What you need to do:
Below are entries. Reproduce exactly the lines between the line holding "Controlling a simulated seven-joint" and the line holding "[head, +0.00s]", inclusive, and only those.

Recorded robot tool calls:
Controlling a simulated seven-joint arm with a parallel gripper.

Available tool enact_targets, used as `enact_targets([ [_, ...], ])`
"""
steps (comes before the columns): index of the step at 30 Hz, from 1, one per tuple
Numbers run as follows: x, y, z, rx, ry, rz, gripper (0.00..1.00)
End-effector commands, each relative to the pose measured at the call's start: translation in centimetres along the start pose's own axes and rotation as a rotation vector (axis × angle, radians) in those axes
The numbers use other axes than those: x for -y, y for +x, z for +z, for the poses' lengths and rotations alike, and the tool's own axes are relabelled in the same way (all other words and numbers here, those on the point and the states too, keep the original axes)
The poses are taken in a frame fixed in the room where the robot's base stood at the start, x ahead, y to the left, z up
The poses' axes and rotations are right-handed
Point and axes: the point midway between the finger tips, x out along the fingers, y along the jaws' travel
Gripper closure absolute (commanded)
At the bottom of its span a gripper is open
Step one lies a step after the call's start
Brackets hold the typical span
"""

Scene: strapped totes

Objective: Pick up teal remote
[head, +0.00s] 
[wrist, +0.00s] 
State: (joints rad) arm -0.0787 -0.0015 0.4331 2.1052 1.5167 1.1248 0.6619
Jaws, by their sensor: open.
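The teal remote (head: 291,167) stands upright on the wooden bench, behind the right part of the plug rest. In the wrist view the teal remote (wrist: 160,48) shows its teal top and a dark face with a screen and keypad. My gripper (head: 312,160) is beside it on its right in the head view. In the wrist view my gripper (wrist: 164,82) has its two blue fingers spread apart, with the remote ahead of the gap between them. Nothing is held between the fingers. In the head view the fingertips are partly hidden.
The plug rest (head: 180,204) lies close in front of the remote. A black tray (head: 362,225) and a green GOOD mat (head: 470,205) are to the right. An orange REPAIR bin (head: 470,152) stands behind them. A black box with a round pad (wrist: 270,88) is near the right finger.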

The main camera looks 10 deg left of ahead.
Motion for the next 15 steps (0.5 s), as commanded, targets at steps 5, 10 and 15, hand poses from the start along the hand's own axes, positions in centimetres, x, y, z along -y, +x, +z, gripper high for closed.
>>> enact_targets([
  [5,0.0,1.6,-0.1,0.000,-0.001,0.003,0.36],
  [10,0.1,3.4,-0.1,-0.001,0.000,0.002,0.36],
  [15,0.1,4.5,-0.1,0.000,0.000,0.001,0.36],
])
--
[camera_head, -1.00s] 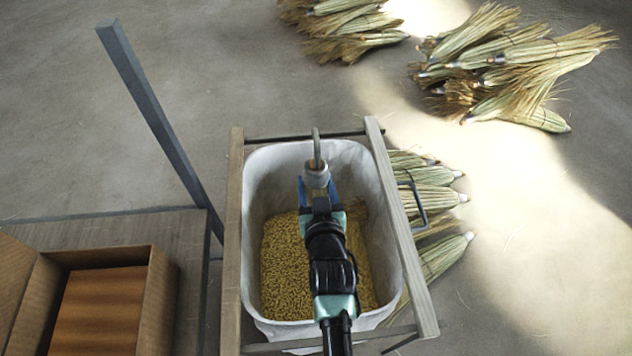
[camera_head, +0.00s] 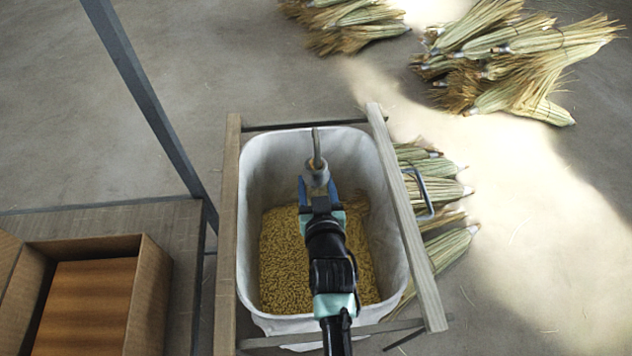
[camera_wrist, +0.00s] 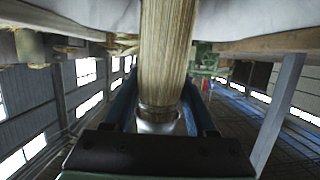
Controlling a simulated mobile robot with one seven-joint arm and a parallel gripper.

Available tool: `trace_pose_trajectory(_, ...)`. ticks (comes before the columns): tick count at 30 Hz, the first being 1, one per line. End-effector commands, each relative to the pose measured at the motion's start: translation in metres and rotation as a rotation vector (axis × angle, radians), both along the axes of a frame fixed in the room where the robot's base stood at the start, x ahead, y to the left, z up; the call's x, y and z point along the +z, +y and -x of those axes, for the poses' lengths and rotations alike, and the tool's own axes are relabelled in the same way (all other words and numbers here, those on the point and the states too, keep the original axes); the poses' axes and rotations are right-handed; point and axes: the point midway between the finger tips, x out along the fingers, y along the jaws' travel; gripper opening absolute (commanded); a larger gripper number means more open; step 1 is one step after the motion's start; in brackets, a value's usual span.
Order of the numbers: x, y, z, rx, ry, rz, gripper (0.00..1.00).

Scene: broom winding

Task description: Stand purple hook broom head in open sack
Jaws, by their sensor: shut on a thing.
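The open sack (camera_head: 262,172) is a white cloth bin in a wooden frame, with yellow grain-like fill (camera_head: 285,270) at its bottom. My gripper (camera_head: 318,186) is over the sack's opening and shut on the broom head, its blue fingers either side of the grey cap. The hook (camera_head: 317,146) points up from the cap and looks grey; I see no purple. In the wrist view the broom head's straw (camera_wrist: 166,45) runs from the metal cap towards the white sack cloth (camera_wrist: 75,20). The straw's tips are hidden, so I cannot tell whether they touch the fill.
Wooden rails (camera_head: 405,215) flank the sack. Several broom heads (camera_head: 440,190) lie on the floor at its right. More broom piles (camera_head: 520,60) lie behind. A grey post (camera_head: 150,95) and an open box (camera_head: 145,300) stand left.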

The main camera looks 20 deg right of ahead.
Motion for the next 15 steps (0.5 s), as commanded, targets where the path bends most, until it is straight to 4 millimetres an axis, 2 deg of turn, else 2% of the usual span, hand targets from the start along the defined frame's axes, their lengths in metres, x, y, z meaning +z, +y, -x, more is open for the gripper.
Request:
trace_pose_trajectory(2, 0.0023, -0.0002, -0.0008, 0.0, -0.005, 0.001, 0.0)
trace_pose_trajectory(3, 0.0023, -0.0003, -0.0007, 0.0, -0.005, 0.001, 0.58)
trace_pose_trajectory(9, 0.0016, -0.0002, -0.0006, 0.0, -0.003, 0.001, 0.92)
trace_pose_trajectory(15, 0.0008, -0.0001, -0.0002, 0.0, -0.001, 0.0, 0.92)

Solved problem:
Controlling a simulated seven-joint arm with a parallel gripper.

Available tool enact_targets, used as `enact_targets([ [_, ...], ])`
"""
steps (comes before the columns): index of the step at 30 Hz, from 1, one per tuple
Numbers run as follows: x, y, z, rx, ry, rz, gripper (0.00..1.00)
End-effector commands, each relative to the pose measured at the call's start: translation in centimetres along the start pose's own axes and rotation as a rotation vector (axis × angle, radians) in those axes
The numbers use other axes than those: x for -y, y for +x, z for +z, for the poses' lengths and rotations alike, and the tool's own axes are relabelled in the same way (all other words and numbers here, those on the point and the states too, keep the original axes)
The poses are taken in a frame fixed in the room where the robot's base stood at the start, x ahead, y to the left, z up
The poses' axes and rotations are right-handed
Point and axes: the point midway between the finger tips, x out along the fingers, y along the jaws' travel
Gripper closure absolute (commanded)
At the bottom of its span a gripper is open
Step one lies a step after the call's start
Brackets hold the typical span
"""

Scene: strapped totes

Objective: Pick up teal remote
[head, +0.00s] 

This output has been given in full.